NAIROBI, Kenya, Jul 5 – The interest rate caps that were introduced in 2016 limiting borrowing rates to 4 percentage above the Central Bank Rate was supposed to inject a new wave of capital through affordable loans.

But a new report shows that access to finance was the biggest obstacle to SMEs in 2017.

The report by Wyled International states that about 68 per cent of SMEs in Kenya did not have access to Finance due to the interest rates capping.

Director of Research and Innovation Victor Otieno says only 32 per cent of SMEs in 2017 accessed finance from third-party financial institutions such as SACCOs

Interest Rates capping was the second biggest problem SMEs faced in 2017 after a long electioneering period that saw about 55 percent of SMEs reduce their earnings.

Only 14 percent of SMEs increased revenue above 25 percent.

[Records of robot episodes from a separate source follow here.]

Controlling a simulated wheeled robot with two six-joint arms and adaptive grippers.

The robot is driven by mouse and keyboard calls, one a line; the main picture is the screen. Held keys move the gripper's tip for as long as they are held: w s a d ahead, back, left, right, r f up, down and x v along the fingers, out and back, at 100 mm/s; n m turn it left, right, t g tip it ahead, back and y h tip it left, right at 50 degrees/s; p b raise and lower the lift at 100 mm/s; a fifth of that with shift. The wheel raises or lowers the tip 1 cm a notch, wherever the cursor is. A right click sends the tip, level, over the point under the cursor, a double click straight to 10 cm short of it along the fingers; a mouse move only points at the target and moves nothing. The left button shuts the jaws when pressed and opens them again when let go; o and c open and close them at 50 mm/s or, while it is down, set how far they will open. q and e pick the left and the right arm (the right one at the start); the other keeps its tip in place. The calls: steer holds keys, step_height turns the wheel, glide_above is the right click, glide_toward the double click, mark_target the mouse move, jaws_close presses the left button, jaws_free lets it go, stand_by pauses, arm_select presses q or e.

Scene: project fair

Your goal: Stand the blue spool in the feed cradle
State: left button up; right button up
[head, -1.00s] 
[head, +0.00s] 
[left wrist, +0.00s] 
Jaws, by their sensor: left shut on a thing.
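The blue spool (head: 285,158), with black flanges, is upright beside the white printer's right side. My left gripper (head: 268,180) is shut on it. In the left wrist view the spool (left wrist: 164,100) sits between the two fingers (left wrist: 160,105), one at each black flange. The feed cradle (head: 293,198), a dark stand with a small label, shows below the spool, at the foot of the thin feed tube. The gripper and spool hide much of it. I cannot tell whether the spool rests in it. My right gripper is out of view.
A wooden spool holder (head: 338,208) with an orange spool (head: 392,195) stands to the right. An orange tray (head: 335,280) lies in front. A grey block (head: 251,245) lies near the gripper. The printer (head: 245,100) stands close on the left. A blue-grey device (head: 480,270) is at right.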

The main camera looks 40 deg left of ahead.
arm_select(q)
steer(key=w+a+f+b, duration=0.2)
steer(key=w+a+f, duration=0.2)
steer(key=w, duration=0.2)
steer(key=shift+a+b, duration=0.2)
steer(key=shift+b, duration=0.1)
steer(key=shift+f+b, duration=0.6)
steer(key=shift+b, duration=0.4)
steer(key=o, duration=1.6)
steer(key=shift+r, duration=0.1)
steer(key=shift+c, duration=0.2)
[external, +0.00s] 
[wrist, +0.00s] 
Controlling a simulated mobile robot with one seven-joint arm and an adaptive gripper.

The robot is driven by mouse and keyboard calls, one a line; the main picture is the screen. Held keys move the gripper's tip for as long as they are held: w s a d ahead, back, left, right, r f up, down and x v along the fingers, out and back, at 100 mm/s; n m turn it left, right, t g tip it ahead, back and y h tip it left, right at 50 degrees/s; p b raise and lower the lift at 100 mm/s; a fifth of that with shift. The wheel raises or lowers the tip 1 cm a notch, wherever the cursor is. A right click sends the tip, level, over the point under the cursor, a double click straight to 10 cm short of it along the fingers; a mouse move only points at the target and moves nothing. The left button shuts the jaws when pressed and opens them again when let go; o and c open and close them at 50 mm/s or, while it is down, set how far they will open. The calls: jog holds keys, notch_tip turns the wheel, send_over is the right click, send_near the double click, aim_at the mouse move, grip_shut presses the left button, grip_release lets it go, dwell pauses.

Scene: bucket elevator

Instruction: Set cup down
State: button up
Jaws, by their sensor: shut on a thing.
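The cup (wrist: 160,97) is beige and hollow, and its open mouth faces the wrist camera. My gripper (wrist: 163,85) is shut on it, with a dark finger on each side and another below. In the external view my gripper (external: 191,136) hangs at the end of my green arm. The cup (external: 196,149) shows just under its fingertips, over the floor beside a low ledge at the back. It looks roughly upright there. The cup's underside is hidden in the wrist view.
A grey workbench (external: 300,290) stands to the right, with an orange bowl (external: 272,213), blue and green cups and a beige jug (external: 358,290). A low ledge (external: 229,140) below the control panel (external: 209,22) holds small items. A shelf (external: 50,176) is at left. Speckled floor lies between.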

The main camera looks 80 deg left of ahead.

Meanwhile, Kenyan banks have turned to external funding as they seek to address the asset-liability mismatch.

The banks received about Sh36 billion in April from international institutions due to the time horizon mismatch between issued loans that tend to be relatively long-term and deposits that tend to be relatively short term.

KCB received Sh10.1 billion credit from the Africa Development Bank expected to be used to facilitate onward lending to Micro, Small and Medium Enterprises (MSMEs) as well as issuing finance to deserving corporate entities across the agriculture value chain.

Stanbic Bank Kenya has also raised a Sh10 billion dual-tranche syndicated loan that was coordinated by UAE-based bank Mashreq bank.

The loan will have a two and three-year maturity for the two tranches. The proceeds of the loan will be devoted towards new lending and general corporate purposes.

Victoria Commercial Bank (VCB) also received Sh500 million of subordinated tier II compliant loan from SwedFund, a Swedish development finance institution.

The loan is expected to shore up the bank’s capital position and thereby improve the company’s lending capacity to Small and Medium Enterprises (SMEs).

Co-operative Bank of Kenya also received Sh15.2 billion from the International Finance Corporation (IFC).

“Issues such as that of the International Finance Corporation to Co-operative Bank were priced at the London Inter-Bank Offered Rate (LIBOR), plus an unspecified premium. The current 12-month LIBOR rate is at 2.8 percent,” the report indicates.

Latest data from the Kenya National Bureau of Statistics indicate that average deposit rates increased to 8.2 percent in December 2017 from 7.3 percent in December 2016, while commercial bank average lending rates remained unchanged at 13.6 percent in December 2017.